White students can’t say slurs in 2021

For many people, slurs are just words—something you hear in passing conversations or music—and these words mean nothing. 

This is for two reasons. The first is that they never learned what they mean or how they affect others. The second is familial bias. 

If a white kid grows up hearing B****r and N****r, they will think it is OK to say them. They never learned the real effects of it so they never learned why you can’t say them. 

But BIPOC (Black, Indigenous, People of Color) do know the real effects. They deal with the real effects daily. They deal with the pain and distress that come with being called/hearing these words when they leave the house. 

But it isn’t their job to teach us as white people to watch our mouths and our privilege. It’s ours. 

As we are all aware, the most “popular” slur in our community is the N-word as shown by both past and recent events. The devastating nature of this slur is one that our history classes have so eloquently passed over. 

It was 1619 when the first of many ships arrived in a port in Virginia carrying around 20 African people who were chained up to be sold into the budding slave trade. It was the first documented arrival of slaves in the United States, and the Africans were only referred to with the Spanish word for black. The word is “Negro” (pronounced Neigh-grow); however, as racism ensued, it became a slur and the base of a slur in our culture. 

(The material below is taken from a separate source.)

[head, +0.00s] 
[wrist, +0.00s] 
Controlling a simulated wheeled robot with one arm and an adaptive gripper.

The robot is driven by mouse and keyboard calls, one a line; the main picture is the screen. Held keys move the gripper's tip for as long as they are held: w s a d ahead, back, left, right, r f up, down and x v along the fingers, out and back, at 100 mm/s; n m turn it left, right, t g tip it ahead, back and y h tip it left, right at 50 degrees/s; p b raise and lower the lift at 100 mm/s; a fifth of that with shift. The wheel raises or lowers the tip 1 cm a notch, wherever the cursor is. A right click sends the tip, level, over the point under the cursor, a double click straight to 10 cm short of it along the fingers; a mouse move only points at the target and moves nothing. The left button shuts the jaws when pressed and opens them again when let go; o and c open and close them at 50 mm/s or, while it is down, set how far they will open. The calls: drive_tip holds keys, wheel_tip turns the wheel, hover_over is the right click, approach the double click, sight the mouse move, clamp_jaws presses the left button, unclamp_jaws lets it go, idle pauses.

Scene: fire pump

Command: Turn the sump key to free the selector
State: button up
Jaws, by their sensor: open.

The use of this word is a way to desensitize Americans to the fact that these are our fellow human beings. The N-word and all variations were used to blind white Americans until all they saw was a color. It is dehumanizing and hateful. It is not a funny word; it is a slur, a hateful, arrogant, and racist slur. 

If you still think it’s a fun word and you can ignore everything in its past remember. people are not always thinking the same as you. Things that you think are funny are deeply hurtful to others; things that you get the privilege to ignore, others don’t. 

If you go through life making excuses for that word you are defending a culture of racism and abuse. Instead, as you go through this life use your voice to stand for them. If you hear it speak against it, If you see it report it. Utilize the see something say something link on the school’s website and help remove the word from our community.

As a country, America needs to do better, and as a school, Cedar Falls needs to do better. Go to a BSU meeting, do the research, just be better. 

Slavery may seem like it’s over, but it isn’t. Segregation may seem like it’s over, but economic segregation isn’t, social segregation isn’t, casual racism isn’t. And even if they were, it doesn’t give anyone the right to be horrible to others or to do horrible things to them. And racial slurs aren’t the only ones that these apply to. Don’t say any slur, don’t say f*g or t****y or anything like that. You aren’t cool because you hurt people. You may have your opinions on these communities but you can very well keep it to your damn self.

No one deserves to be attacked by their “friends.” No one deserves to face hate when they just want to learn calculus, and no one deserves to spend their lives in fear. 

Do everything you can to be a better person, a better friend, and a better ally. Racism, sexism, homophobia, transphobia, xenophobia are not a good look,  try kindness and acceptance. you look less like a soaked rat and more like a fluffy mouse when you are good to those holding the umbrella.